Records from a collection
____________
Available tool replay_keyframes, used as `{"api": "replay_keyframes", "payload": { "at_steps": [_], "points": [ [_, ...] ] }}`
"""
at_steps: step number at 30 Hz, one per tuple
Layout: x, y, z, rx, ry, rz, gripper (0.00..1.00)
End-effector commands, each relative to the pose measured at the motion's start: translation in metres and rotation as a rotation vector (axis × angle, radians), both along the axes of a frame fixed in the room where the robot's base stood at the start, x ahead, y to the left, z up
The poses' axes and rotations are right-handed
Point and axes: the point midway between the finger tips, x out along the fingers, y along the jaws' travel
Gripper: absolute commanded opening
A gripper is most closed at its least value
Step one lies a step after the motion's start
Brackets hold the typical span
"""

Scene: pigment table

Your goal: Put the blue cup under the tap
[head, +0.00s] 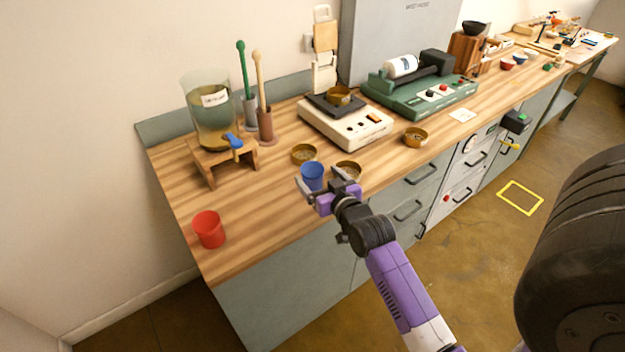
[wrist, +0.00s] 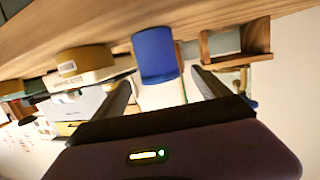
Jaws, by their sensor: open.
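The blue cup (head: 312,176) stands upright on the wooden table near its front edge. My gripper (head: 322,182) is open right at the cup, with its fingers toward it. In the wrist view the blue cup (wrist: 155,55) is just ahead of the open fingers of my gripper (wrist: 165,88), roughly centred between them; I cannot tell whether they touch it. The tap (head: 234,142) is blue, at the front of a glass dispenser (head: 206,112) on a small wooden stand (head: 207,166), to the left and further back. The space under the tap looks empty.
A red cup (head: 208,229) stands at the left front. Two tall-handled pestles (head: 258,100) stand right of the dispenser. A white scale (head: 345,125) is further right.

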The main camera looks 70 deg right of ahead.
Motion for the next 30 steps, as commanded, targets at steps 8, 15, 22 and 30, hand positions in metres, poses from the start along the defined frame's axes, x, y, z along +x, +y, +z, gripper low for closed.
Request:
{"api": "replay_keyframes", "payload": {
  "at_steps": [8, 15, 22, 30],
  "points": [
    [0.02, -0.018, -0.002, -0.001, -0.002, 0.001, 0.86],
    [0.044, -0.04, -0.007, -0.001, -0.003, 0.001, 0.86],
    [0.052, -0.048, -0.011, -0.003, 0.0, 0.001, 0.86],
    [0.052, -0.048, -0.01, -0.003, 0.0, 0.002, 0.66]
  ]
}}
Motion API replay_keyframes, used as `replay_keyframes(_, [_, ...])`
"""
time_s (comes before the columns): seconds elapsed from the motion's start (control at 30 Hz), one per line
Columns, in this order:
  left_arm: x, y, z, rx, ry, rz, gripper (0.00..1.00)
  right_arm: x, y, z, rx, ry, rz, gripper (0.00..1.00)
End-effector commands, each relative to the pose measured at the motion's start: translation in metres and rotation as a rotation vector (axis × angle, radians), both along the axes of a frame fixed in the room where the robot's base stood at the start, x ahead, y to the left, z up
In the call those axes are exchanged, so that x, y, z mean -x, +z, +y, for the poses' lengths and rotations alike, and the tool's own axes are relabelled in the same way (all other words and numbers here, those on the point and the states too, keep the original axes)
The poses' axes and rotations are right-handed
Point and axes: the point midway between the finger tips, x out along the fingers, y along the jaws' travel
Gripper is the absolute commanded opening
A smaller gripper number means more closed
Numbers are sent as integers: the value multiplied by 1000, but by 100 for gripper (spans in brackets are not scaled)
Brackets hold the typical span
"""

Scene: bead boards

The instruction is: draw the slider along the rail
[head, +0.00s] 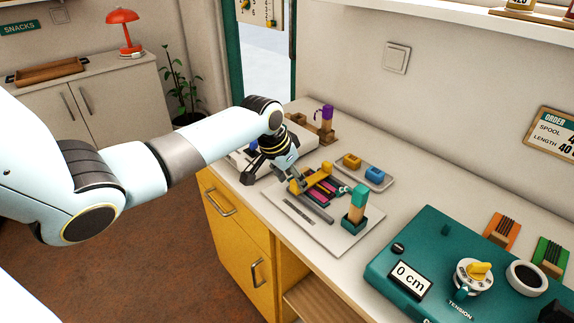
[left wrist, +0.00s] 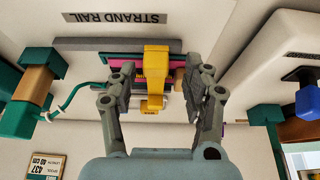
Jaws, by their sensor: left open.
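The yellow slider (head: 317,174) sits across the rail, over pink and teal strips, on a white board (head: 337,243). In the left wrist view, the slider (left wrist: 155,66) lies between the fingers of my left gripper (left wrist: 158,88). My left gripper (head: 284,172) is open, its fingers either side of the slider; I cannot tell whether they touch it. The label STRAND RAIL (left wrist: 115,18) reads upside down in the wrist view. My right gripper is not in view.
The post (head: 356,212) stands at the board's right end. A tray (head: 381,182) with a yellow and a blue block lies behind. A teal machine (head: 437,246) reading 0 cm is at the right. A holder with a purple-topped piece (head: 327,118) stands at the back.

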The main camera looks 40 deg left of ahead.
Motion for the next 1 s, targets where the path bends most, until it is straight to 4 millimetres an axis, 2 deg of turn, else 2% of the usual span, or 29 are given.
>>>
____________
## What you have to do
Copy every entry word for word, but omit the pictures.

## Answer to this task
Available tool replay_keyframes, used as `{"api": "replay_keyframes", "payload": { "at_steps": [_], "points": [ [_, ...] ] }}`
"""
at_steps: step number at 30 Hz, one per tuple
Layout: x, y, z, rx, ry, rz, gripper (0.00..1.00)
End-effector commands, each relative to the pose measured at the motion's start: translation in metres and rotation as a rotation vector (axis × angle, radians), both along the axes of a frame fixed in the room where the robot's base stood at the start, x ahead, y to the left, z up
The poses' axes and rotations are right-handed
Point and axes: the point midway between the finger tips, x out along the fingers, y along the jaws' travel
Gripper: absolute commanded opening
A gripper is most closed at its least value
Step one lies a step after the motion's start
Brackets hold the typical span
"""

Scene: pigment table

Your goal: Put the blue cup under the tap
[head, +0.00s] 
[wrist, +0.00s] 
Jaws, by their sensor: open.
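The blue cup (head: 312,176) stands upright on the wooden table near its front edge. My gripper (head: 322,182) is open right at the cup, with its fingers toward it. In the wrist view the blue cup (wrist: 155,55) is just ahead of the open fingers of my gripper (wrist: 165,88), roughly centred between them; I cannot tell whether they touch it. The tap (head: 234,142) is blue, at the front of a glass dispenser (head: 206,112) on a small wooden stand (head: 207,166), to the left and further back. The space under the tap looks empty.
A red cup (head: 208,229) stands at the left front. Two tall-handled pestles (head: 258,100) stand right of the dispenser. A white scale (head: 345,125) is further right.

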The main camera looks 70 deg right of ahead.
Motion for the next 30 steps, as commanded, targets at steps 8, 15, 22 and 30, hand positions in metres, poses from the start along the defined frame's axes, x, y, z along +x, +y, +z, gripper low for closed.
Request:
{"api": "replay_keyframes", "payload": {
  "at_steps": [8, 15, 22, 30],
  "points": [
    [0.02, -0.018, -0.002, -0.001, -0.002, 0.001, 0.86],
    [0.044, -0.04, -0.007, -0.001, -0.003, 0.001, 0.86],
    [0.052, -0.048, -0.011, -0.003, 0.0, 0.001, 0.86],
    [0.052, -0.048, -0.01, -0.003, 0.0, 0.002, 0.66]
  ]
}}
Motion API replay_keyframes, used as `replay_keyframes(_, [_, ...])`
"""
time_s (comes before the columns): seconds elapsed from the motion's start (control at 30 Hz), one per line
Columns, in this order:
  left_arm: x, y, z, rx, ry, rz, gripper (0.00..1.00)
  right_arm: x, y, z, rx, ry, rz, gripper (0.00..1.00)
End-effector commands, each relative to the pose measured at the motion's start: translation in metres and rotation as a rotation vector (axis × angle, radians), both along the axes of a frame fixed in the room where the robot's base stood at the start, x ahead, y to the left, z up
In the call those axes are exchanged, so that x, y, z mean -x, +z, +y, for the poses' lengths and rotations alike, and the tool's own axes are relabelled in the same way (all other words and numbers here, those on the point and the states too, keep the original axes)
The poses' axes and rotations are right-handed
Point and axes: the point midway between the finger tips, x out along the fingers, y along the jaws' travel
Gripper is the absolute commanded opening
A smaller gripper number means more closed
Numbers are sent as integers: the value multiplied by 1000, but by 100 for gripper (spans in brackets are not scaled)
Brackets hold the typical span
"""

Scene: bead boards

The instruction is: draw the slider along the rail
[head, +0.00s] 
[left wrist, +0.00s] 
Jaws, by their sensor: left open.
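The yellow slider (head: 317,174) sits across the rail, over pink and teal strips, on a white board (head: 337,243). In the left wrist view, the slider (left wrist: 155,66) lies between the fingers of my left gripper (left wrist: 158,88). My left gripper (head: 284,172) is open, its fingers either side of the slider; I cannot tell whether they touch it. The label STRAND RAIL (left wrist: 115,18) reads upside down in the wrist view. My right gripper is not in view.
The post (head: 356,212) stands at the board's right end. A tray (head: 381,182) with a yellow and a blue block lies behind. A teal machine (head: 437,246) reading 0 cm is at the right. A holder with a purple-topped piece (head: 327,118) stands at the back.

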The main camera looks 40 deg left of ahead.
Motion for the next 1 s, targets where the path bends most, until it is straight to 4 millimetres an axis, 2 deg of turn, else 2% of the usual span, or 29 are given.
>>>

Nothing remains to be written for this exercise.